▼

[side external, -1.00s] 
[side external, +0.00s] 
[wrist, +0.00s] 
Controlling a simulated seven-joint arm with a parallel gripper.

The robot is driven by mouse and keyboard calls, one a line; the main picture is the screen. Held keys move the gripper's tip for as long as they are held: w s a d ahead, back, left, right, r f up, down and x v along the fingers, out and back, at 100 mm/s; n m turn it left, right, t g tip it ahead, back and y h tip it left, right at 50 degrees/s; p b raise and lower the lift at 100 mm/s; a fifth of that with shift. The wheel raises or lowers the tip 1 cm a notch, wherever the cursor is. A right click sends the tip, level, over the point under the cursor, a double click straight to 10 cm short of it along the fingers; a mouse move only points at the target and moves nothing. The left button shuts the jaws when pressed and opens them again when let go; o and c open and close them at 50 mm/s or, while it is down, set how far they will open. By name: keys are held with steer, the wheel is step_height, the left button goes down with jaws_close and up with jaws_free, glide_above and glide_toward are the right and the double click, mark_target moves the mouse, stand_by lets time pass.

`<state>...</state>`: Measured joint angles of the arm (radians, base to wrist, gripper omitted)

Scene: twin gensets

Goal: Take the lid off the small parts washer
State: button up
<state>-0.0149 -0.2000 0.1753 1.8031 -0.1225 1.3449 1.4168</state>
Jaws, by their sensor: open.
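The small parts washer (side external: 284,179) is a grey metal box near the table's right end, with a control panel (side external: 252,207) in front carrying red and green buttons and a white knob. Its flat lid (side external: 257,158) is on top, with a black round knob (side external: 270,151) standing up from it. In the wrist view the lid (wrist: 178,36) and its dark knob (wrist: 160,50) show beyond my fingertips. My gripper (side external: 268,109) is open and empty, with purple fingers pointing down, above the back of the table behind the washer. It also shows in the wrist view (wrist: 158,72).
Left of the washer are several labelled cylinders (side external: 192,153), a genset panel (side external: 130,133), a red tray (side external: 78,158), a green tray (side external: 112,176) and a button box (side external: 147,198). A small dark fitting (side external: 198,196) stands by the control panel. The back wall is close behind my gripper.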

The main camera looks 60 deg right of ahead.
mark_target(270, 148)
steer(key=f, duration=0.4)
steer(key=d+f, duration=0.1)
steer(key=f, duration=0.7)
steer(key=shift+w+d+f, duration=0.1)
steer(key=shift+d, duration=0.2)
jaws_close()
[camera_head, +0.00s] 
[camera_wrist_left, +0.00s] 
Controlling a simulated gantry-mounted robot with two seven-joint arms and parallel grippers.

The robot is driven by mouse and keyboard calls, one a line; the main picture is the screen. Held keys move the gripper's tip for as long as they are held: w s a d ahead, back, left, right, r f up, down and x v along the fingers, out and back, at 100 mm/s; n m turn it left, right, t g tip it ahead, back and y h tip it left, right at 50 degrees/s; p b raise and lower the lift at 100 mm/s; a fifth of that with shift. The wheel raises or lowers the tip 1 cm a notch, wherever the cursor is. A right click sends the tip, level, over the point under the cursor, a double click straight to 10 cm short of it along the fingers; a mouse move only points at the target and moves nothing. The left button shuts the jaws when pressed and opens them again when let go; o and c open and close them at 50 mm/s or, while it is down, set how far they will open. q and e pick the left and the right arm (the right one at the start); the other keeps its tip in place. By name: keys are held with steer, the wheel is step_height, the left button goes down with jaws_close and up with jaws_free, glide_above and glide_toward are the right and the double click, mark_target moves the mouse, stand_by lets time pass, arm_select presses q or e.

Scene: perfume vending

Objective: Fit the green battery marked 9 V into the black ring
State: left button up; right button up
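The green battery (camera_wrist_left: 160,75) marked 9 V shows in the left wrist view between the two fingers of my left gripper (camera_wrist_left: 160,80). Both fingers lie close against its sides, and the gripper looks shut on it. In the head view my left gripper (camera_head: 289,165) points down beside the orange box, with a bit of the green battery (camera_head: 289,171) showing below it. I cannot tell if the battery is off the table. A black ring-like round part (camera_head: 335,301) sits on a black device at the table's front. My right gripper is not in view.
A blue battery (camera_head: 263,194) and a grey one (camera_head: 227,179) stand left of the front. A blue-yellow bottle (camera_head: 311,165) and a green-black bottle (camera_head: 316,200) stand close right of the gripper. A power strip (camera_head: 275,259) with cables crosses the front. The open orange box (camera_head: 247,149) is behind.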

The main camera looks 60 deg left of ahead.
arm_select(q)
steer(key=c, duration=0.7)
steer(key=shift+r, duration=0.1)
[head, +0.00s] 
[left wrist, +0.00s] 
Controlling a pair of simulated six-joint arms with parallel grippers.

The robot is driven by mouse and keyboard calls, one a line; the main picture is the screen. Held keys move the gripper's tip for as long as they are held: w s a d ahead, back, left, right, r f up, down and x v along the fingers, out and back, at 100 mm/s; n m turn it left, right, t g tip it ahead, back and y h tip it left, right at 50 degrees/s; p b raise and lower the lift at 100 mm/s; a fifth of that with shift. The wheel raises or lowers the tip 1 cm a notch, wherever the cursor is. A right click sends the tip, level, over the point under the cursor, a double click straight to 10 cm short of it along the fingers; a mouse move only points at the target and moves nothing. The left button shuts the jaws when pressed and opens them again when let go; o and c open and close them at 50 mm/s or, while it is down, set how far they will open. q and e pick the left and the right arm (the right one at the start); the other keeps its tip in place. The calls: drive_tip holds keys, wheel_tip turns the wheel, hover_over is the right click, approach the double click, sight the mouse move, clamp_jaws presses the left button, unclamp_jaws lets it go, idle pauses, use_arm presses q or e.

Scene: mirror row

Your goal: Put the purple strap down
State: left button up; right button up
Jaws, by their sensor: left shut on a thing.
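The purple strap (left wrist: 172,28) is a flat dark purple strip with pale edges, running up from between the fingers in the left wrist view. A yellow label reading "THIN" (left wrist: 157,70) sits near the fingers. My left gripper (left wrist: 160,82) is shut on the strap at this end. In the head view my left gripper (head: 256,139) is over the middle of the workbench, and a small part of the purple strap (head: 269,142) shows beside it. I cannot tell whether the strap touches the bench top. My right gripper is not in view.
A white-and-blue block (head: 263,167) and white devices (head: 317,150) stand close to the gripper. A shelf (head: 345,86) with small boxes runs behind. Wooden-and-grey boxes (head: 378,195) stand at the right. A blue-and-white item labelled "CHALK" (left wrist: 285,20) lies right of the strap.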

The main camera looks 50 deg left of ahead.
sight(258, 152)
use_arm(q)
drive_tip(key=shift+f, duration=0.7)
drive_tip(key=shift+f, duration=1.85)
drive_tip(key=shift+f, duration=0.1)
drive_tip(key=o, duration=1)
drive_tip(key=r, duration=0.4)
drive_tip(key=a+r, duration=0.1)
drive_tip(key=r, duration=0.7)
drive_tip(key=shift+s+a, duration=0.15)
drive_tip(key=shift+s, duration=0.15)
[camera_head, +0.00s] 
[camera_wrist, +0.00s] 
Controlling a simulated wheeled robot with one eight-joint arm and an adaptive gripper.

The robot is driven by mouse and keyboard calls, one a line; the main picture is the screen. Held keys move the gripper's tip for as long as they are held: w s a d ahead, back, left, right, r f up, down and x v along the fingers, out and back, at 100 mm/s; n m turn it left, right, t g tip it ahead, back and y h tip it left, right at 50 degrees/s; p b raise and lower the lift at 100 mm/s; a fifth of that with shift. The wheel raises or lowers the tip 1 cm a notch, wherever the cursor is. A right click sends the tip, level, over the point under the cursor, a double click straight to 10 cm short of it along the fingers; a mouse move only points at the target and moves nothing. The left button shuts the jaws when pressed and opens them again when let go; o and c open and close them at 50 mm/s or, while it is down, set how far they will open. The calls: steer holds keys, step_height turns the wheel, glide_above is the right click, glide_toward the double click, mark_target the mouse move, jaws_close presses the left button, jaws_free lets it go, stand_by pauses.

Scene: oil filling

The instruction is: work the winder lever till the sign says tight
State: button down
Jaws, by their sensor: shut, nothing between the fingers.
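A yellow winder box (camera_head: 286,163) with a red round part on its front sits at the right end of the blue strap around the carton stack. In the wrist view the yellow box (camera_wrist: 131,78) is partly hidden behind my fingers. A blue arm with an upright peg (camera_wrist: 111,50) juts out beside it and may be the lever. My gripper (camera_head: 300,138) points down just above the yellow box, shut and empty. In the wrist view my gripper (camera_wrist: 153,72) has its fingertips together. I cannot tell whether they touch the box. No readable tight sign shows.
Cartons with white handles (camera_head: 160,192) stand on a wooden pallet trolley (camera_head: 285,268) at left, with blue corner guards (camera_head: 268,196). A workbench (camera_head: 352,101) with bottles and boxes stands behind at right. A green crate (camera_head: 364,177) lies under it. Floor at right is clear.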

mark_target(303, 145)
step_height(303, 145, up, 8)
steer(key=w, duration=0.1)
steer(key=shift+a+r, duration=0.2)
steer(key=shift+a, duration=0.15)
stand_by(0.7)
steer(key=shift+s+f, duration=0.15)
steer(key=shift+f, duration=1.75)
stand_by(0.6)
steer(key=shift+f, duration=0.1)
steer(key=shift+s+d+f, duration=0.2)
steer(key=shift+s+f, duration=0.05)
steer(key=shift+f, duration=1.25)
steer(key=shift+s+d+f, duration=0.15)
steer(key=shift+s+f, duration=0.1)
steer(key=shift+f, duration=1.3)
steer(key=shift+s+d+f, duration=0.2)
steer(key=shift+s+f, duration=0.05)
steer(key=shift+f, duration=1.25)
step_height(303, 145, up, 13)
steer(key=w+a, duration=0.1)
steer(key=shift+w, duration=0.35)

▲

Begin at the line containing "The instruction is: work", end at the line containing "State: button down", and reproduce every line in that range exactly, both ends included.

RESPONSE TO THE TASK
The instruction is: work the winder lever till the sign says tight
State: button down

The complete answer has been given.